Somente um livro seria realmente útil: Robson Cruzoé!!!
Se pudesse que levar só um livro, eu não iria para a ilha. Só iria se pudesse levar uma biblioteca. Aí, eu não precisaria de mais nada.
Eu levaria livros de auto ajuda e terror. adoro os generos.
Levaria 10 mil leguas submarinas.
Sérgio, fiquei feliz, ao ler seu perfil completo e descobrir que nascemos na mesma cidade, nossa querida Muriaé. Mas hoje estou fora do país e como voce, eu também já escrevi e editei um livro. Parabéns pelo site!
Ahh e se eu tivesse que levar um livro para a tal ilha deserta, seria “A cultura e o problema humano” de Jiddu krishnamurti. Abçs conterrâneos
Eu gostaria de levar o livro “O Mundo de Sofia” de
Jostein Gaarden, e por que não também, alguns
exemplares de Aúdálio Dantas e Moacyr Scliar.
Vai, que me aparece uma Cereia?
Sugeria levar a historia do Bruxo de Benjamin Constant, para isso esperar o livro sair
Eu levaria um livro de receitas de frutos do mar.
Gostei do conto.O anticlímax foi demais….brocharia até Robinson Crusoe , com ou sem Sexta-Feira.
levaria qualquer coisa do campos de carvalho!
Machado de Assis, trinta melhores contos, pela Nova Aguilar
Levaria SERVIDÃO HUMANA de William Somerset Maugam… Parabéns pelo blog…
William Somerset Maugham…maravilhoso!!!!
Reler Servidão Humana de William Somerset Maugham numa ilha…….O dia amanheceu cinzento e frio….
Quando estou conversando com alguém e descubro que meu interlocutor é daquelas pessoas que, nas tardes de ócio, fica especulando sobre o livro (o único!) que levaria a uma ilha deserta, eu, muito sensatamente, procuro uma desculpa qualquer (quanto mais inverossímil, melhor) e saio de perto rapidinho. Vai que é contagioso…

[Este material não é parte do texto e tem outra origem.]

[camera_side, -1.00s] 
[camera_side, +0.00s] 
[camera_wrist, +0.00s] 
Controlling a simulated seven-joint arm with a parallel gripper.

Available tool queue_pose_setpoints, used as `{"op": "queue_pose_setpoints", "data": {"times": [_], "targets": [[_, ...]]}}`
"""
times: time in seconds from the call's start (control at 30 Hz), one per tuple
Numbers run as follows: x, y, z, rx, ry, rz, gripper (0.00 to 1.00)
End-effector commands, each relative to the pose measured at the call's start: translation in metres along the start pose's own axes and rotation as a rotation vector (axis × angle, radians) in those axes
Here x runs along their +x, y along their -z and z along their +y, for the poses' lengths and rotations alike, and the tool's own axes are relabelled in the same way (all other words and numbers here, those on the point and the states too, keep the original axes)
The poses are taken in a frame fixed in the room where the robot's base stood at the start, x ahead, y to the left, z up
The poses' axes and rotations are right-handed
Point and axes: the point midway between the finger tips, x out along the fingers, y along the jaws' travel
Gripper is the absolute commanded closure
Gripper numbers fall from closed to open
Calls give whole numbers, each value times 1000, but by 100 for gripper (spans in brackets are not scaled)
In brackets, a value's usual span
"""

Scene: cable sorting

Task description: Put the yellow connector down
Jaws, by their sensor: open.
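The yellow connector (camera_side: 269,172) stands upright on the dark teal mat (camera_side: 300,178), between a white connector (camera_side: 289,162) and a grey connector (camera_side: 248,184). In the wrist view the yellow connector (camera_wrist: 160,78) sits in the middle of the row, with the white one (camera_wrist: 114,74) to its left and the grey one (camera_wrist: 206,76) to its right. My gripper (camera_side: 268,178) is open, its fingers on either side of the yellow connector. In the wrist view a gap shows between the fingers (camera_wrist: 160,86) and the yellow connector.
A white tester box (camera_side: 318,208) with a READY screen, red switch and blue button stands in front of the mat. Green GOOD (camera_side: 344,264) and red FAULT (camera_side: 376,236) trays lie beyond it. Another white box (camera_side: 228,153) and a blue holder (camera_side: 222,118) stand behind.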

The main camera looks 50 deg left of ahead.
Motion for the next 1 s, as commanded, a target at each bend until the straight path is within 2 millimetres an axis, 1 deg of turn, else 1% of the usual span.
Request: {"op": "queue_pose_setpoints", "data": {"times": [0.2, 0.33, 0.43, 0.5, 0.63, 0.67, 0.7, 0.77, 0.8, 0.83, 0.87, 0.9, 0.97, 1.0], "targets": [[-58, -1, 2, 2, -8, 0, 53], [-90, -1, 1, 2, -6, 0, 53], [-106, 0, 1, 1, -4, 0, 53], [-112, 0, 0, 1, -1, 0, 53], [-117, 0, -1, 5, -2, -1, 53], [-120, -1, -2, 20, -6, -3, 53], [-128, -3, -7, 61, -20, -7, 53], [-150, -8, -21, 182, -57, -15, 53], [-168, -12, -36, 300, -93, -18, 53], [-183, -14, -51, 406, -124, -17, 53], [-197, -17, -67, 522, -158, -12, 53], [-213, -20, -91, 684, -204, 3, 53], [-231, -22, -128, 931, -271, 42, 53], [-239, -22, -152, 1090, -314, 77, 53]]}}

Eu não aguentaria ler um livro só…
Pelos comentários dá para ver que o nível dos leitores do blog caiu bastante, tem gente falando em Sidney Sheldon…
Bom conto, Sérgio. E boa sacada, Rafael. Mas, de longe, a melhor resposta a esse clássico do naïve continua sendo aquela atribuída ao saudoso Chesterton: “Guia Prático Para A Construção De Navios”.
Ótimo conto, realmente.
Valeu a pena pela reprise do conto; e o desenho é mesmo ótimo!
Se os únicos livros fossem os de Paulo Coelho, eu iria fazer uma fogueira com eles, pq não vejo outra utilidade.
Aiiiiiiiiiiiiiiiiii!!! Que merda!!!!!!!!!!!!!!!!!!!! Coitada da figura. Eu ia querer me matar. E não teria coragem de contar pra ninguém, só depois de velhinha e sem libido, pras minhas amigas também sem libido. srsrsrsrs
Adorei Sr Ridrigues.
Abraço.
Por razões absolutamente práticas, levaria para uma ilha deserta o portentoso clássico “Como fazer amigos e influenciar pessoas”, do genial Dale Carnegie.
Continho bacanudo.
Pra uma ilha eu levaria Cem anos de solidão. Não pelo clichê, adoraria decorar a genealogia completa dos Buendía e reescrever, em mente, as biografias de cada personagem do livro.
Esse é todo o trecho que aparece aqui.